Sur ce triple canevas, à partir de Philippe le Bel, les légistes, comme des araignées d’état, avaient ourdi leur toile, et la concordance instinctive de leurs efforts héréditaires avait suspendu tous les fils de la trame à l’omnipotence du roi. — Étant juris-consultes, c’est-à-dire logiciens, ils avaient besoin de déduire, et toujours leurs mains remontaient d’elles-mêmes vers le principe unique et rigide auquel ils pouvaient accrocher leurs raisonnemens. — Comme avocats et conseillers de la couronne, ils épousaient la cause de leur client, et, par zèle professionnel, ils étiraient ou tordaient à son profit les précédens et les textes. — En qualité d’administrateurs et de juges, la grandeur de leur maître faisait leur grandeur propre, et l’intérêt personnel leur conseillait d’élargir

  1. Luchaire, Histoire des institutions monarchiques de la France sous les premiers Capétiens, I, 28, 46. (Textes de Henri Ier, Philippe Ier, Louis VI et Louis VII.) « Un ministère divin. » — (Les rois sont des) « serviteurs du royaume de Dieu. » — « Ceindre le glaive ecclésiastique pour la punition des méchans. » — « Les rois et les prêtres sont les seuls qui, par l’institution ecclésiastique, soient consacrés par l’onction des saintes huiles. »

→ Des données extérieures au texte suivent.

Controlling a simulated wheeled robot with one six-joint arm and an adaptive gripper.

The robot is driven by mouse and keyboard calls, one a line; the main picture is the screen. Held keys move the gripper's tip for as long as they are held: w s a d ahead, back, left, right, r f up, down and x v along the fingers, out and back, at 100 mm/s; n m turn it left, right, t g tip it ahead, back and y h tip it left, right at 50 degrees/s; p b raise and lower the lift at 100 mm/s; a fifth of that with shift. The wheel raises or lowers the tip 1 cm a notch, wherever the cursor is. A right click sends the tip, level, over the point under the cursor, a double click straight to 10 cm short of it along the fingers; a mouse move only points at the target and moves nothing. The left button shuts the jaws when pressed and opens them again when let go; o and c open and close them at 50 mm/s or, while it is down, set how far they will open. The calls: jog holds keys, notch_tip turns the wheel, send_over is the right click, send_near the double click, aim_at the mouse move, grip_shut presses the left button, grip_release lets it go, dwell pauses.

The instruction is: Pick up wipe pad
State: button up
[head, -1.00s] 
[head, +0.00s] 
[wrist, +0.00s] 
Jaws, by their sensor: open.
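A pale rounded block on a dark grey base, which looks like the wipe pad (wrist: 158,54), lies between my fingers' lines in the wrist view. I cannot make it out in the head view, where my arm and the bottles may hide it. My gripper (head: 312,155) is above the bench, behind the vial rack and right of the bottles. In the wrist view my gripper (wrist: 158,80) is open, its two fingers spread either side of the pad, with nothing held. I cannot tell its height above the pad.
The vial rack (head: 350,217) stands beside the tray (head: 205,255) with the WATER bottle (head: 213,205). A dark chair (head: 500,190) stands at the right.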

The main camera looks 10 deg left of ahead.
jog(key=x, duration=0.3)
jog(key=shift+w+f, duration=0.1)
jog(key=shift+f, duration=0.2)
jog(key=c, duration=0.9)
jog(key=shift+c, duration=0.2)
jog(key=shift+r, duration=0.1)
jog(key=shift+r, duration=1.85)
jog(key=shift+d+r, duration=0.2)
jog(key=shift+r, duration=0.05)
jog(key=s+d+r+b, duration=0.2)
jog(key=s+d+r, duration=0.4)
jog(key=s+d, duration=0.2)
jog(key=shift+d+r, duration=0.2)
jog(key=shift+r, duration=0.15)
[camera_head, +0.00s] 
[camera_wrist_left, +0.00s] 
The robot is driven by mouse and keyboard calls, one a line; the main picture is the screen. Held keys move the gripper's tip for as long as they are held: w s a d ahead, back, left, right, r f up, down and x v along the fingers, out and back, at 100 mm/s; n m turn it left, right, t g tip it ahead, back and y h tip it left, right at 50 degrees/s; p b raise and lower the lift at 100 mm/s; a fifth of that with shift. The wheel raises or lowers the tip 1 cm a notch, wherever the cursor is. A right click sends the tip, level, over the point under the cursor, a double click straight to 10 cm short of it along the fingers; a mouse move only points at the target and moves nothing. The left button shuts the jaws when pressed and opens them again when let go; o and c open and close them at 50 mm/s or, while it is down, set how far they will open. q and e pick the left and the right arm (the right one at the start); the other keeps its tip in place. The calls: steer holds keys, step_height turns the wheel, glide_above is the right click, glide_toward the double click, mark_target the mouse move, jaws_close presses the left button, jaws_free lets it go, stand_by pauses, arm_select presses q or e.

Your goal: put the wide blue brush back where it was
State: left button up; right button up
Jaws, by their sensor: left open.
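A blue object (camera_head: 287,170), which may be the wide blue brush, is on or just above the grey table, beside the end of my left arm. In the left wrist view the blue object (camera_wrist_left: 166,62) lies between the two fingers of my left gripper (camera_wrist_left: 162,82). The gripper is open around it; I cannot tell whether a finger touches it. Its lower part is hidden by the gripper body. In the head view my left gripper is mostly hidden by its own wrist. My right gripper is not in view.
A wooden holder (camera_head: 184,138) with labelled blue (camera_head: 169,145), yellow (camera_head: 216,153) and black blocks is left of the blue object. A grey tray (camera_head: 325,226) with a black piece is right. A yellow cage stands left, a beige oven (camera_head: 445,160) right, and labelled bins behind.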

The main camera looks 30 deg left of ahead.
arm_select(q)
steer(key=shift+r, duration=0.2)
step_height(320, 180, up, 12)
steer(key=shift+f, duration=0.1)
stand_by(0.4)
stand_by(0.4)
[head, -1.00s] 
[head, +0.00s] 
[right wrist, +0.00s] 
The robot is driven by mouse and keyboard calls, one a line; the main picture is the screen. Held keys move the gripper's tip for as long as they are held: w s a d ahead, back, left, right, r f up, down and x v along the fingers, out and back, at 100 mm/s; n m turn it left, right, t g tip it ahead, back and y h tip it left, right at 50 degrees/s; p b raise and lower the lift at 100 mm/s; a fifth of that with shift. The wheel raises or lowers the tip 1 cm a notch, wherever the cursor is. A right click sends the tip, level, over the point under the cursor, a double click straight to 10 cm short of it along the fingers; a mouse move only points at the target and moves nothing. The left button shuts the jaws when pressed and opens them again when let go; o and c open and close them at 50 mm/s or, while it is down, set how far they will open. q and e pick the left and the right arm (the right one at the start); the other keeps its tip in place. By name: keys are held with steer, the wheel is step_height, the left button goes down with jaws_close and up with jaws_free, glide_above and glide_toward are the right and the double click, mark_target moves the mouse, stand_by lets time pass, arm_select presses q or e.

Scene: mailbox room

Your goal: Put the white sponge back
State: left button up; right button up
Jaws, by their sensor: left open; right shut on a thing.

  2. La Révolution, III, 120.
  3. Janssen, l’Allemagne à la fin du moyen âge (traduction française), I, 457. (Sur l’introduction du droit romain en Allemagne.) — Déclaration des légistes à la diète de Roncaglia : « Quod principi placuit, legis habet vigorem. » — Édit de Frédéric Ier, 1165: « Vestigia prædecessorum suorum, divorum imperatorum, magni Constantini seilicet et Justiniani et Valentini,.. sacras eorum leges,.. divina oracula… Quodcumque imperator constituerit, vel cognoscens decreverit, vel edicto præceperit, legem esse constat. » — Frédéric II : « Princeps legibus solutus est. » — Louis de Bavière : « Nos qui sumus supra jus. »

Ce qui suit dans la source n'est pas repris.